Problem to solve
Reply with the count of lines holding "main", nothing more.

☆ ☆ ☆

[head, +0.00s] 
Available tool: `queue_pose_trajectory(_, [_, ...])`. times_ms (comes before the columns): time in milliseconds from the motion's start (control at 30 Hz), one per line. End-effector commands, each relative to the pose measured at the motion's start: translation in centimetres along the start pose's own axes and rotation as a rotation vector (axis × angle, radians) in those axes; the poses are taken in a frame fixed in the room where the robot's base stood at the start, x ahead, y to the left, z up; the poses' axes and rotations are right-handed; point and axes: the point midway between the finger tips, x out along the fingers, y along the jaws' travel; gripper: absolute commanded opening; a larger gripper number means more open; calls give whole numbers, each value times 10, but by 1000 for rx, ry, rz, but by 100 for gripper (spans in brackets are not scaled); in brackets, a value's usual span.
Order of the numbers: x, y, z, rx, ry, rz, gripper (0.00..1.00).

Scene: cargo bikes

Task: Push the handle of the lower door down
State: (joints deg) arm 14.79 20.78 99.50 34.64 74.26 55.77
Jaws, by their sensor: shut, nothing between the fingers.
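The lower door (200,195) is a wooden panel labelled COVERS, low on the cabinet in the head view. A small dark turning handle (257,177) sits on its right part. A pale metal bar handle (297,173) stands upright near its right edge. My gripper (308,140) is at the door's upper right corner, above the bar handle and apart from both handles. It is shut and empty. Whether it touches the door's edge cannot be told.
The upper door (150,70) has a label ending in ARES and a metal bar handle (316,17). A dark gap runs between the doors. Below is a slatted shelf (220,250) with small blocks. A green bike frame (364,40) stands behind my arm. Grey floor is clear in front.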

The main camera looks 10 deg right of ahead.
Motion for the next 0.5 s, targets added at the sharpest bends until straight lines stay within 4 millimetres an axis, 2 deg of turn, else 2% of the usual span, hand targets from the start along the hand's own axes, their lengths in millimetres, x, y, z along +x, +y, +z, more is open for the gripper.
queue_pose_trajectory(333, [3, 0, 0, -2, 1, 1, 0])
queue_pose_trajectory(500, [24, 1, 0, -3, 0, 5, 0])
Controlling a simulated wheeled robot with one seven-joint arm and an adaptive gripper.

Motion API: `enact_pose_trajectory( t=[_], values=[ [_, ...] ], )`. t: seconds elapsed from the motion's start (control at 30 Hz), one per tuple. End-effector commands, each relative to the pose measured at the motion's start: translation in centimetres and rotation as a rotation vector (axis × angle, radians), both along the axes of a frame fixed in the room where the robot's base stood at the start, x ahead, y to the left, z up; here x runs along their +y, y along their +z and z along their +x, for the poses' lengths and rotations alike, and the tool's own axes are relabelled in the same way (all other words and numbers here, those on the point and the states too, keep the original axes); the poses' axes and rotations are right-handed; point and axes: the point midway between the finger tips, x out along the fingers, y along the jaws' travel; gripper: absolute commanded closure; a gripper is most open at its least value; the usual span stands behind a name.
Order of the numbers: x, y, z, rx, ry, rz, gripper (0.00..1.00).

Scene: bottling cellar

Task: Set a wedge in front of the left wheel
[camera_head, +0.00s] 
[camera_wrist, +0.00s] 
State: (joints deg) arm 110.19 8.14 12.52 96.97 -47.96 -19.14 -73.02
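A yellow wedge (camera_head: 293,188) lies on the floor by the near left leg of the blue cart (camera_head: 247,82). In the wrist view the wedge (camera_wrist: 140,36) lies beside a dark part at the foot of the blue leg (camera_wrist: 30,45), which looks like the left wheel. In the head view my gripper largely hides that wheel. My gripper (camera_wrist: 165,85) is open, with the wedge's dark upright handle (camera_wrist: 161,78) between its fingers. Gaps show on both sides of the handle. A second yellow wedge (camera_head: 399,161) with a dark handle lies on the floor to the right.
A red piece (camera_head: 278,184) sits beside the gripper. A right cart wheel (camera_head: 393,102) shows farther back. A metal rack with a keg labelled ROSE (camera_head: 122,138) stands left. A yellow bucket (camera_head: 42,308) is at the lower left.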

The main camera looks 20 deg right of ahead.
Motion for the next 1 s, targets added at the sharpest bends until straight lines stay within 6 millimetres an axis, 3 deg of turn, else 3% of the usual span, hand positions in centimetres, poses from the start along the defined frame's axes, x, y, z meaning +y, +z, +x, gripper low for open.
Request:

☆ ☆ ☆

Completed exercise
2